> **TASK PROMPT**
Return each line holding the string "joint".

--- Start ---

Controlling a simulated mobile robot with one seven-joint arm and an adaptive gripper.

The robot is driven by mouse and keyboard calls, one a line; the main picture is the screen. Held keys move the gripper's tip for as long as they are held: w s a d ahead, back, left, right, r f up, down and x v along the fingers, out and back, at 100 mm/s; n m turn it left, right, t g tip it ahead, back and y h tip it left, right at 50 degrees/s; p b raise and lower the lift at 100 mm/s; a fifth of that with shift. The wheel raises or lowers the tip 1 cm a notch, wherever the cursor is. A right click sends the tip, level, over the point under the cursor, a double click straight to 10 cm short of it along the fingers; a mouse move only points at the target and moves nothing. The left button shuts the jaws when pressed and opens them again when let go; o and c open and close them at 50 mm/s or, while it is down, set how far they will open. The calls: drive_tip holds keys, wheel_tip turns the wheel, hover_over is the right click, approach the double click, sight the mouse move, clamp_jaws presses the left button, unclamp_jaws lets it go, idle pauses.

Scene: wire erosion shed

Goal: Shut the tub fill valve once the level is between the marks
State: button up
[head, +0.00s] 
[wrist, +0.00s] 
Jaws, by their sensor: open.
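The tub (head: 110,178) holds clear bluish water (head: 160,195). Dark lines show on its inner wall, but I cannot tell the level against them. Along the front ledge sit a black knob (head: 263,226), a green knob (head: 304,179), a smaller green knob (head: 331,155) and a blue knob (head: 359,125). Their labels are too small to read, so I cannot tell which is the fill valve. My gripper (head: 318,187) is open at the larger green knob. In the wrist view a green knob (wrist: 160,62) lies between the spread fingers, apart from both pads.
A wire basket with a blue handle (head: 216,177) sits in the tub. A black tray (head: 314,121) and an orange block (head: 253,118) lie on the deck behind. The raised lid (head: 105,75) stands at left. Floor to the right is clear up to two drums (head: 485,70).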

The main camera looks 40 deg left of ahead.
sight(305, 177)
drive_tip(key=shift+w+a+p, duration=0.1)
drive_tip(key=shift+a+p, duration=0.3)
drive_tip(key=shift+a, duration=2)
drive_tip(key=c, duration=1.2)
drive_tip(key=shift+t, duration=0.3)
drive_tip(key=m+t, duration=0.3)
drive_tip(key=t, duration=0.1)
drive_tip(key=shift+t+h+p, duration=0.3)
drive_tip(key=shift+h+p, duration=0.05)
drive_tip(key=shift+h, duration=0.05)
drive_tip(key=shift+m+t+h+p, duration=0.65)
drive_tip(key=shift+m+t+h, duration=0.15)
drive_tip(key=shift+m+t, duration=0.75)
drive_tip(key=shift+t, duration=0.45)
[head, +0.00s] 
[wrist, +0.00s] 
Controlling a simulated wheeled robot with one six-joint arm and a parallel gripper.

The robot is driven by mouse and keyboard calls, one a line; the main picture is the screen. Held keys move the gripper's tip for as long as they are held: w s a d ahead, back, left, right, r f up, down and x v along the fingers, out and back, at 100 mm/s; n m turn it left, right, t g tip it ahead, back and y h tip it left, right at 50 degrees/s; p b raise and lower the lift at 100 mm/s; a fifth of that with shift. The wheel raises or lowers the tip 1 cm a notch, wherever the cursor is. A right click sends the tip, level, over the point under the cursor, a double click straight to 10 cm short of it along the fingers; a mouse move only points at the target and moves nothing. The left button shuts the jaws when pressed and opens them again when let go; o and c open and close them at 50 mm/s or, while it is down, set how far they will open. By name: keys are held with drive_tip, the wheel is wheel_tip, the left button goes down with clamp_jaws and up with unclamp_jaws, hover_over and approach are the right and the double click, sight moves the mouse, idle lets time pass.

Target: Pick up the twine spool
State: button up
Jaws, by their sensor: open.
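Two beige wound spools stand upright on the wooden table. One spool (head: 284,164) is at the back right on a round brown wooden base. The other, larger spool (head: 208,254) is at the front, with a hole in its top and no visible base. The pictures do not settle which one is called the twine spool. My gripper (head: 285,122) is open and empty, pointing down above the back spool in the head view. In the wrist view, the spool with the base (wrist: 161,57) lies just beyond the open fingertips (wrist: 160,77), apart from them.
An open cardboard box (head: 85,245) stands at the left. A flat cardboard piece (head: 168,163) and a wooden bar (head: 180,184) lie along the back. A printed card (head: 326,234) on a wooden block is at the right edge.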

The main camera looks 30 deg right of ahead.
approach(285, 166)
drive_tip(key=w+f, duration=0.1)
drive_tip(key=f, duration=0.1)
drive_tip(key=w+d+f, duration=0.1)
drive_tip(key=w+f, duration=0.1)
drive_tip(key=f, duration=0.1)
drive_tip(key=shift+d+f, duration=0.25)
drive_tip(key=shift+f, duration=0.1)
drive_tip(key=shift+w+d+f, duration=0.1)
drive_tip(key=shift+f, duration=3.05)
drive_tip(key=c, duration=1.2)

--- End ---

> **FINAL RESULT**
Controlling a simulated mobile robot with one seven-joint arm and an adaptive gripper.
Controlling a simulated wheeled robot with one six-joint arm and a parallel gripper.

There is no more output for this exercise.